**Instructions to follow:** Copy out every line containing the word "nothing".

**Supplied data:**
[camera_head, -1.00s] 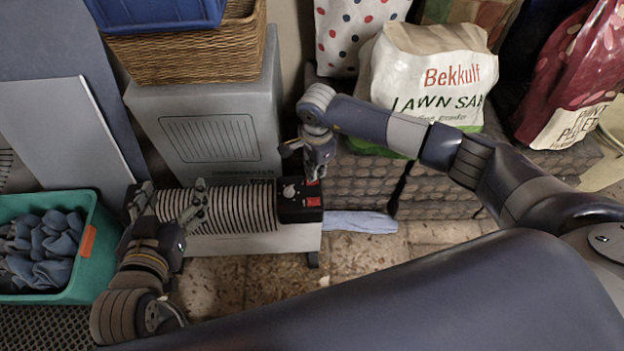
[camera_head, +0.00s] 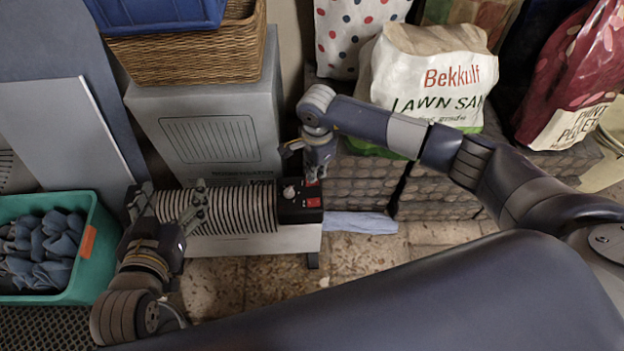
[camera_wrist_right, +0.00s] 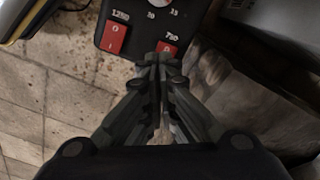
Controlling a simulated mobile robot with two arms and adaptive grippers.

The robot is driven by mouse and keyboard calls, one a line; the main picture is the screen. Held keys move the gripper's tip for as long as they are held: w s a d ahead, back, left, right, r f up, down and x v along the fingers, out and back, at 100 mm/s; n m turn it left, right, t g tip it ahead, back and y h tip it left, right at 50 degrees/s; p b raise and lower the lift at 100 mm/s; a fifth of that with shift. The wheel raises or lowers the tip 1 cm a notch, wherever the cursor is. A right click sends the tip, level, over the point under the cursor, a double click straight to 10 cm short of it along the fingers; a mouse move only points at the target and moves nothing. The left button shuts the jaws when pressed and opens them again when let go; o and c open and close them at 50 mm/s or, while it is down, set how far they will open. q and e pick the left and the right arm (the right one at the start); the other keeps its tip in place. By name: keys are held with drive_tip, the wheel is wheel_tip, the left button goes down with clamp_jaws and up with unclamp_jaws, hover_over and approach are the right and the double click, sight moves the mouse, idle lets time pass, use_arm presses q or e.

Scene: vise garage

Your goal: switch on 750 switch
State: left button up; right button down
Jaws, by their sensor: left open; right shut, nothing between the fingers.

**Result of this task:**
The robot is driven by mouse and keyboard calls, one a line; the main picture is the screen. Held keys move the gripper's tip for as long as they are held: w s a d ahead, back, left, right, r f up, down and x v along the fingers, out and back, at 100 mm/s; n m turn it left, right, t g tip it ahead, back and y h tip it left, right at 50 degrees/s; p b raise and lower the lift at 100 mm/s; a fifth of that with shift. The wheel raises or lowers the tip 1 cm a notch, wherever the cursor is. A right click sends the tip, level, over the point under the cursor, a double click straight to 10 cm short of it along the fingers; a mouse move only points at the target and moves nothing. The left button shuts the jaws when pressed and opens them again when let go; o and c open and close them at 50 mm/s or, while it is down, set how far they will open. q and e pick the left and the right arm (the right one at the start); the other keeps its tip in place. By name: keys are held with drive_tip, the wheel is wheel_tip, the left button goes down with clamp_jaws and up with unclamp_jaws, hover_over and approach are the right and the double click, sight moves the mouse, idle lets time pass, use_arm presses q or e.
Jaws, by their sensor: left open; right shut, nothing between the fingers.

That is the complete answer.